## [To be done]
Copy every line that mentions the word "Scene".

* * * * * * * * *

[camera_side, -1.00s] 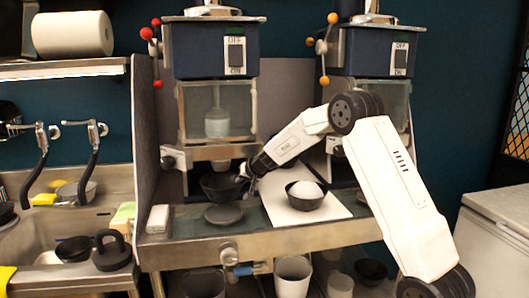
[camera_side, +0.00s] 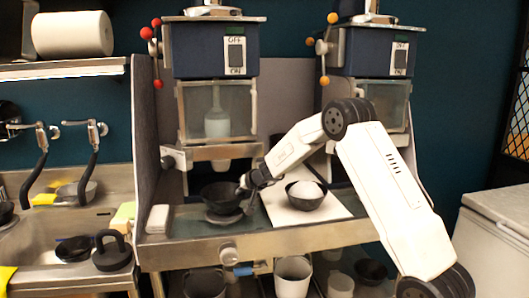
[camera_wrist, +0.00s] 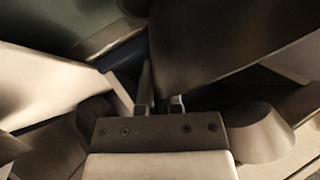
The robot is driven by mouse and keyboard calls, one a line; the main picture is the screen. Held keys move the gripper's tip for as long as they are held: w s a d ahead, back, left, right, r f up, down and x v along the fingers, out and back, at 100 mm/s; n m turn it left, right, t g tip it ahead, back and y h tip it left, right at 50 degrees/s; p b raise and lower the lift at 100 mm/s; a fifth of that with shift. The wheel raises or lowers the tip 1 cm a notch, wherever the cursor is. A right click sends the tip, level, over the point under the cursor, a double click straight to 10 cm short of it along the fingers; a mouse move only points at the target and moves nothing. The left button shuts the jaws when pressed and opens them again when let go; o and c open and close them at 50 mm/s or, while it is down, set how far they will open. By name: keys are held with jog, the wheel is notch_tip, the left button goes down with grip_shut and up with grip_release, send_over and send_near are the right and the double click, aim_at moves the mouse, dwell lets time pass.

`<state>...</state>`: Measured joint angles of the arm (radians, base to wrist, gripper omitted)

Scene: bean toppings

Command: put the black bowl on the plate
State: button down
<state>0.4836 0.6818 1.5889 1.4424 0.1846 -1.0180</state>
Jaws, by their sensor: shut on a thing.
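The black bowl (camera_side: 221,196) is upright above the dark round plate (camera_side: 224,218) on the metal counter. Only the plate's front rim shows beneath it. I cannot tell whether the bowl's base touches the plate. My gripper (camera_side: 244,186) is shut on the bowl's right rim. In the wrist view my gripper's fingers (camera_wrist: 158,95) pinch the edge of a large dark surface, which appears to be the bowl (camera_wrist: 220,40).
Another dark bowl with a white mound (camera_side: 305,194) stands on a white board (camera_side: 335,208) to the right. A small white block (camera_side: 158,218) is at the counter's left. A dispenser spout (camera_side: 221,164) hangs above the held bowl.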

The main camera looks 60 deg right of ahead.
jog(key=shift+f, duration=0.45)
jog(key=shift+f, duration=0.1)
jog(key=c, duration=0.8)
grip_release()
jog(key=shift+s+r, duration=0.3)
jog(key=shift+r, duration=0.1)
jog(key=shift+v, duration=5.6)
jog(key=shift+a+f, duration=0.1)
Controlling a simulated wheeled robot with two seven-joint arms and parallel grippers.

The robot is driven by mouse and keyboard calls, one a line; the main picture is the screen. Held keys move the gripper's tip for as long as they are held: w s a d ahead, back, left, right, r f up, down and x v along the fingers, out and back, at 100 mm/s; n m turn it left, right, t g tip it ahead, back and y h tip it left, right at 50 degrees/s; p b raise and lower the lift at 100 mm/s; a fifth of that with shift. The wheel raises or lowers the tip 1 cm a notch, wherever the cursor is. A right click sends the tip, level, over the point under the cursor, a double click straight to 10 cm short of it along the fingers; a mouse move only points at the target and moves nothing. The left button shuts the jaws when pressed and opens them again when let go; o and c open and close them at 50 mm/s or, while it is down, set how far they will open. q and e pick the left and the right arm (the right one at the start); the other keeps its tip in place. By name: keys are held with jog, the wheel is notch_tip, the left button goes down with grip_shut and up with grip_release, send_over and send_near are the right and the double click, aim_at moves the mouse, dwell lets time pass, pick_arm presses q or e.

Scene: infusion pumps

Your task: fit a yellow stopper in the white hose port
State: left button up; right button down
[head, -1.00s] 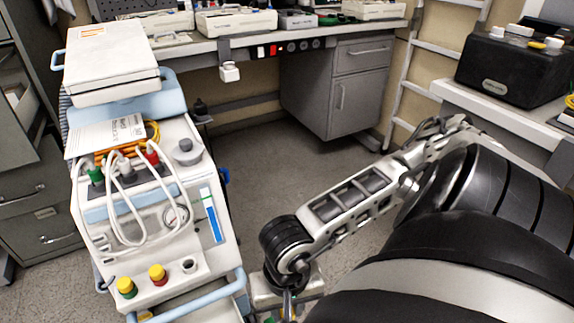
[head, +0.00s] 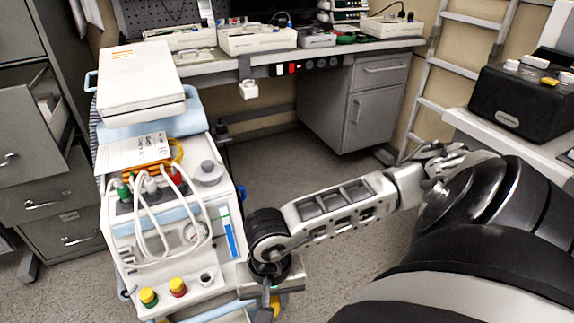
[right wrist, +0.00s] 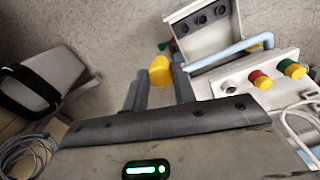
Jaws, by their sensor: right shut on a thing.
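The infusion pump cart (head: 165,255) stands left of centre in the head view. The white hose port (head: 207,279) on its front ledge is open and bare; it also shows in the right wrist view (right wrist: 231,87). The red and green ports beside it wear yellow stoppers (head: 178,284) (head: 148,295). My right gripper (head: 271,300) is right of the port and apart from it. In the right wrist view my right gripper (right wrist: 158,84) is shut on a yellow stopper (right wrist: 160,71) at its fingertips. In the head view the fingertips are partly hidden. My left gripper is not in view.
A blue rail (head: 205,311) runs along the cart's front below the ports. White hoses (head: 150,235) loop over the cart's face. A filing cabinet (head: 60,205) stands at left, a workbench (head: 215,66) at the back. The floor (head: 300,150) between is clear.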

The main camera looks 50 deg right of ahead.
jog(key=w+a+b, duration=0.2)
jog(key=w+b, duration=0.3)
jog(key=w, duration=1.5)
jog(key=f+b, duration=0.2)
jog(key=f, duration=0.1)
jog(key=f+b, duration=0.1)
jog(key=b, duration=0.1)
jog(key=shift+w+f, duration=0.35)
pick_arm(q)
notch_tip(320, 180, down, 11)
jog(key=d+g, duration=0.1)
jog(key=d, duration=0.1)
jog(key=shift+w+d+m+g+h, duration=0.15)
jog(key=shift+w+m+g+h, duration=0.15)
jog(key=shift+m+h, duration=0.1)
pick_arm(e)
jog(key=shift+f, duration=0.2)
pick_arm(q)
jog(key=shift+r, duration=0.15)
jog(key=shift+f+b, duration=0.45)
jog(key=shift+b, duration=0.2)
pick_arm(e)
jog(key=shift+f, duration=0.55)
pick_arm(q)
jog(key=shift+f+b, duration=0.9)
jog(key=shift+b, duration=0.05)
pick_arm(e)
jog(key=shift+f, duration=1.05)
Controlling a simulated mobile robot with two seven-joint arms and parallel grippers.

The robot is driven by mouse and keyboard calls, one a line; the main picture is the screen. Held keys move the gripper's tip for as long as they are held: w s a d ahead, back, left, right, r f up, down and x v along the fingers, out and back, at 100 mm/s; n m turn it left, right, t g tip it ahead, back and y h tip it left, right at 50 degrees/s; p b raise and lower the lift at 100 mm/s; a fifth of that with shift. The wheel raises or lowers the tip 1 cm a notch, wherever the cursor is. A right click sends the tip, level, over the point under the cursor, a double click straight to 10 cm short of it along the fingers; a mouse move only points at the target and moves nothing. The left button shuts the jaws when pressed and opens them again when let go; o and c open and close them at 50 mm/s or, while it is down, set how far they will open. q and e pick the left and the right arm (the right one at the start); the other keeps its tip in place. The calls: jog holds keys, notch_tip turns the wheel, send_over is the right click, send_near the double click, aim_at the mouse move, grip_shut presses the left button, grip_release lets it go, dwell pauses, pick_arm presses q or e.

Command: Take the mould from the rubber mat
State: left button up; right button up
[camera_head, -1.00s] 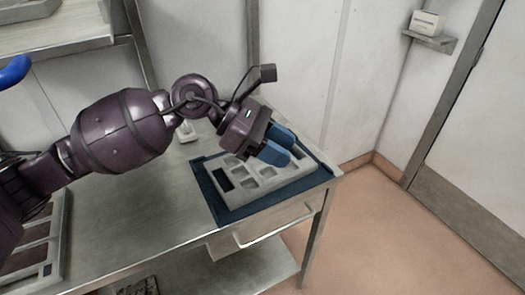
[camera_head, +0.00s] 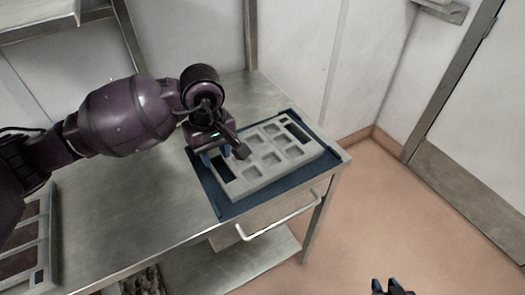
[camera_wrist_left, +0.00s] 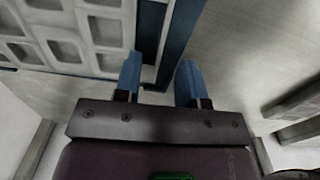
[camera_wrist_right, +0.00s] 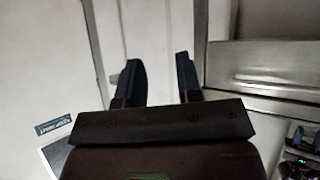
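The mould (camera_head: 262,152) is a light grey block with rows of square cavities and a dark slot at each end. It lies flat on the dark blue rubber mat (camera_head: 229,212) at the table's right end. My left gripper (camera_head: 216,153) is over the mould's left end in the head view. In the left wrist view its blue fingers (camera_wrist_left: 158,78) are apart and empty, by the mat's edge, with the mould (camera_wrist_left: 88,28) to the left. My right gripper (camera_head: 386,286) is low over the floor, away from the table; the right wrist view shows its fingers (camera_wrist_right: 160,76) apart and empty.
The steel table (camera_head: 140,203) is mostly clear left of the mat. A framed tray (camera_head: 42,250) with brown fillings sits at its left end. A bar handle (camera_head: 280,222) projects below the front edge. Walls stand behind.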

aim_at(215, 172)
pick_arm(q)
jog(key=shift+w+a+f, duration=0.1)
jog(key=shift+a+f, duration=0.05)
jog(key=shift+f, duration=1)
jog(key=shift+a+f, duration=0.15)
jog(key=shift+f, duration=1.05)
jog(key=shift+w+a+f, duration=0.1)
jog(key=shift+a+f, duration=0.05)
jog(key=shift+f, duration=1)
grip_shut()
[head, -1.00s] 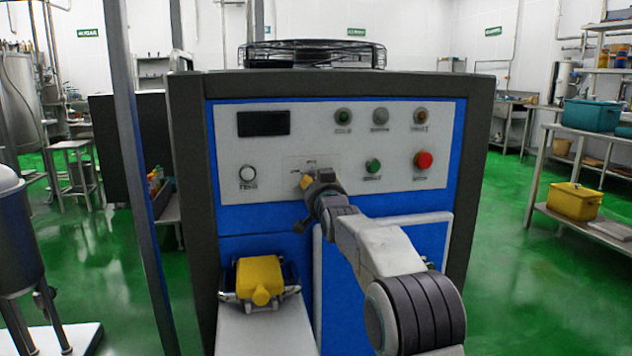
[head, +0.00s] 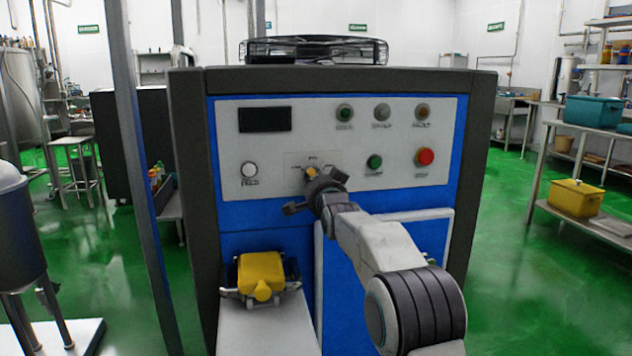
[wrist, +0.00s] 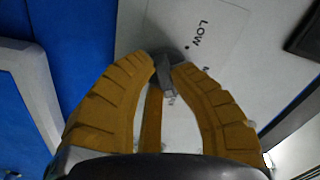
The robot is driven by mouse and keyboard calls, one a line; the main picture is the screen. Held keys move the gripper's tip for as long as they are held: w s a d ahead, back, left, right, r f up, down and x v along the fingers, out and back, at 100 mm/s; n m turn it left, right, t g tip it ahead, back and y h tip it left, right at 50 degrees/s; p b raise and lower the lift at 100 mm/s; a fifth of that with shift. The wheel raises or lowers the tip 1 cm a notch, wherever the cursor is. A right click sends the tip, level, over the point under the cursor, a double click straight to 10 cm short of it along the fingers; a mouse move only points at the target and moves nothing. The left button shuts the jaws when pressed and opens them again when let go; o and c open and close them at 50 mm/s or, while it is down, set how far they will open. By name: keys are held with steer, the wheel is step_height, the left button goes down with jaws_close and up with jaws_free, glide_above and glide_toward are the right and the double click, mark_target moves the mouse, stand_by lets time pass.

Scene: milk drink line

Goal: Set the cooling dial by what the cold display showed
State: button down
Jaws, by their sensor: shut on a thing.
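The cooling dial is a dark round knob with a grey bar handle (wrist: 166,76) on the white panel of the blue cabinet. In the wrist view my gripper (wrist: 168,68) has its yellow ribbed fingers closed around the bar handle. The word LOW and a dot stand on the panel beside the dial; the other marks are partly covered by a finger. In the head view my gripper (head: 312,172) is at the dial and hides most of it. The display (head: 264,119) at the panel's upper left is dark, with no readable figure.
Three lamps sit along the panel's top right, one of them green (head: 345,112). A green button (head: 374,162) and a red button (head: 424,157) are right of my gripper. A white button (head: 249,170) is on the left. A yellow-topped device (head: 261,277) stands below.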

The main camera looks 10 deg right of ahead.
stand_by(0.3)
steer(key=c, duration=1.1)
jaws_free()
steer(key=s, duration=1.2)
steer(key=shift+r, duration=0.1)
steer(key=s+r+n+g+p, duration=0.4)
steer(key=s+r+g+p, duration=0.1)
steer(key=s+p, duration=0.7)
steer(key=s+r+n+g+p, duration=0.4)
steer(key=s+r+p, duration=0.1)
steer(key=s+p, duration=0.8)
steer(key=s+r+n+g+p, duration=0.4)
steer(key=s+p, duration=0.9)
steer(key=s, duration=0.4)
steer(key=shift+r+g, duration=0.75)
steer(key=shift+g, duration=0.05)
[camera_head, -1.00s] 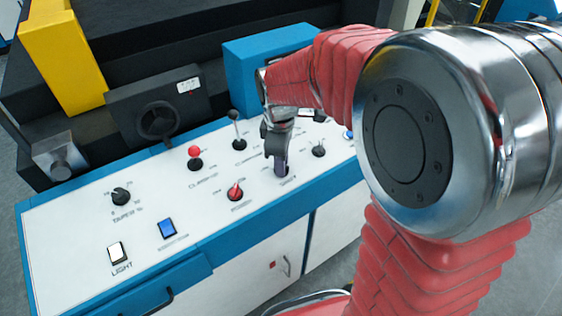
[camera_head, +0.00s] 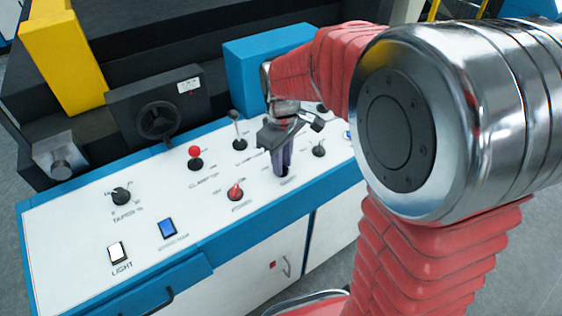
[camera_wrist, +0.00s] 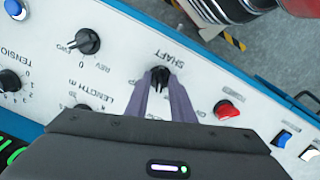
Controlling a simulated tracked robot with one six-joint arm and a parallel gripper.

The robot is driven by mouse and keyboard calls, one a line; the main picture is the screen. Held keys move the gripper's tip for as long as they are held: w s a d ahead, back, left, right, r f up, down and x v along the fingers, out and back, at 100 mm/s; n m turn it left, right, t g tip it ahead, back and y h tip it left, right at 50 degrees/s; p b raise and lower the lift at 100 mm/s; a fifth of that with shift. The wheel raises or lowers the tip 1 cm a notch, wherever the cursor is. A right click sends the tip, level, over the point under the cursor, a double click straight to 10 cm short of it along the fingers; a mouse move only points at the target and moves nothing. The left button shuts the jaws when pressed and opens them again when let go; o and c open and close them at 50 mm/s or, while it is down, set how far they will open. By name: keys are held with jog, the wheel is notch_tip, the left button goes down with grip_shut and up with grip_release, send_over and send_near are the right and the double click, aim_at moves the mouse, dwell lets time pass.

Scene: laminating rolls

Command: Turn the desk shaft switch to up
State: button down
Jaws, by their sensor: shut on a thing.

* * * * * * * * *

## [Complete answer]
Scene: bean toppings
Scene: infusion pumps
Scene: milk drink line
Scene: laminating rolls

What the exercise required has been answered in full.